Machine translation quality: How to measure it

Many people have asked me how they can reliably use a system to measure/benchmark the quality of their translation system (rule-based, example-based or statistical). They have bought some commercial rule-based software and are trying it, building dictionaries and normalization rules or they are having a first try at what it means to deal with a Moses engine. There are two free systems which can be used as input/output and that will give you an idea of how your system is scoring. Some people use them to test their system versus Google Translator, raw MT output or other texts. You can use it, for example, to check how your system is doing in comparison with free GT, Systran online tools, BabelFish, etc. It may give you an idea of your progress as you customize your own tool for a particular application, taking generalist online tools as a basic reference. The tests are not so difficult to carry out. All you will need is some help at installation stage if you are not familiar with Linux and running a few command lines. Once you get used to it, you can run progress check tests at will. BLEU is the standard in the industry.
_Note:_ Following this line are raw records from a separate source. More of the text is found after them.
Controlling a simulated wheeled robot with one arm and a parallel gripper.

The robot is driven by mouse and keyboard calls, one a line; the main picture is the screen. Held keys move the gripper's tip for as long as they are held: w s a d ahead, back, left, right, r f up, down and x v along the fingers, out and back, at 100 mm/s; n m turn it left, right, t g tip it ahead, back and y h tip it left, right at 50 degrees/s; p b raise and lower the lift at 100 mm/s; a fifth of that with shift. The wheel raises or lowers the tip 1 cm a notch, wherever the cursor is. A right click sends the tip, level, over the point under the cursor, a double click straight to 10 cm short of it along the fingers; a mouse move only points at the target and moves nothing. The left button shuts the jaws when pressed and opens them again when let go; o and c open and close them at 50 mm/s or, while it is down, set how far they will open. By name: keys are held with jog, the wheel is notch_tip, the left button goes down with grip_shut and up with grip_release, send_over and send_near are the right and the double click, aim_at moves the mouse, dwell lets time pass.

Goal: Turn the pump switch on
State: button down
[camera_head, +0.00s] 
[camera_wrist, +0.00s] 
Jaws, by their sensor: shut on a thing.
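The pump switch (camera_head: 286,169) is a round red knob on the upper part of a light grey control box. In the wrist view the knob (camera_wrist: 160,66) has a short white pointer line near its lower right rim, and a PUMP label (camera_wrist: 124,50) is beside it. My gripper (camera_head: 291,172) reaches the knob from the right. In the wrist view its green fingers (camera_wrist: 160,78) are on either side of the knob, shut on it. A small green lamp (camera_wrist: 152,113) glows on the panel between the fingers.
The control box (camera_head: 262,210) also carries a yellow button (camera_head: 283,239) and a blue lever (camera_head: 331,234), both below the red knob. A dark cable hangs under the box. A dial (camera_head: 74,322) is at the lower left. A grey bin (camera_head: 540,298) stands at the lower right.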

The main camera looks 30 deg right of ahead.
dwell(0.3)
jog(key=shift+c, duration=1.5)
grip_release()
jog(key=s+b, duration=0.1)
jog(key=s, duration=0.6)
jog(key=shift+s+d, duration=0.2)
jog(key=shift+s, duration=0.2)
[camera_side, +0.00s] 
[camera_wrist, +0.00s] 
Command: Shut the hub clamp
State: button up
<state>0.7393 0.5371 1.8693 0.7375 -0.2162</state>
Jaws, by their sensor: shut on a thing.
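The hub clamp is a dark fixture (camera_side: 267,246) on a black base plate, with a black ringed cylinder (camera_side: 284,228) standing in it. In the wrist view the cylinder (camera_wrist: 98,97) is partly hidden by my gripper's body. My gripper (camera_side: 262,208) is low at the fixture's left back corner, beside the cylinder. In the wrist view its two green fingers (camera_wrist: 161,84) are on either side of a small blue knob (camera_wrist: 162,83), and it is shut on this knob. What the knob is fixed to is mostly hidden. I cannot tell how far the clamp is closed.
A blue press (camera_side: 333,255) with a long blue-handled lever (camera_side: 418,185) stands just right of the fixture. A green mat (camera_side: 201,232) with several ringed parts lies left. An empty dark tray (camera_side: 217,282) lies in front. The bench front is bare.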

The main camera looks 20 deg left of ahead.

Most MT systems will show some kind of BLEU score to prove their progress and reliability sooner or later. However, there are some drawbacks on BLEU and you may feel some of its high scores do not actually represent the same kind of improvement when you look at the translated files. We favour Meteor at Pangeanic. It not only takes into account word-per-word occurrences. It also takes into account some linguistic tree-like info to the tests. Your scores in BLEU will usually show as lower results in Meteor, although this is just a very wide rule-of-a-thumb. We have experienced higher Meteor scores at Pangeanic when measuring engines providing marketing texts or general translation. This is because not just the word occurrence was taken into account, but other relations (i.e. whole family). Looking at the results from a post-editing point of view, this may be more relevant because it takes little time to correct the wrong tense in a verb, a singular or a plural. We recommend you take 60% of the BLEU score as your productivity target initially. Once an MT system is up-and-running, and it has been updated and perfected over some months, your scores and productivity will go up exponentially.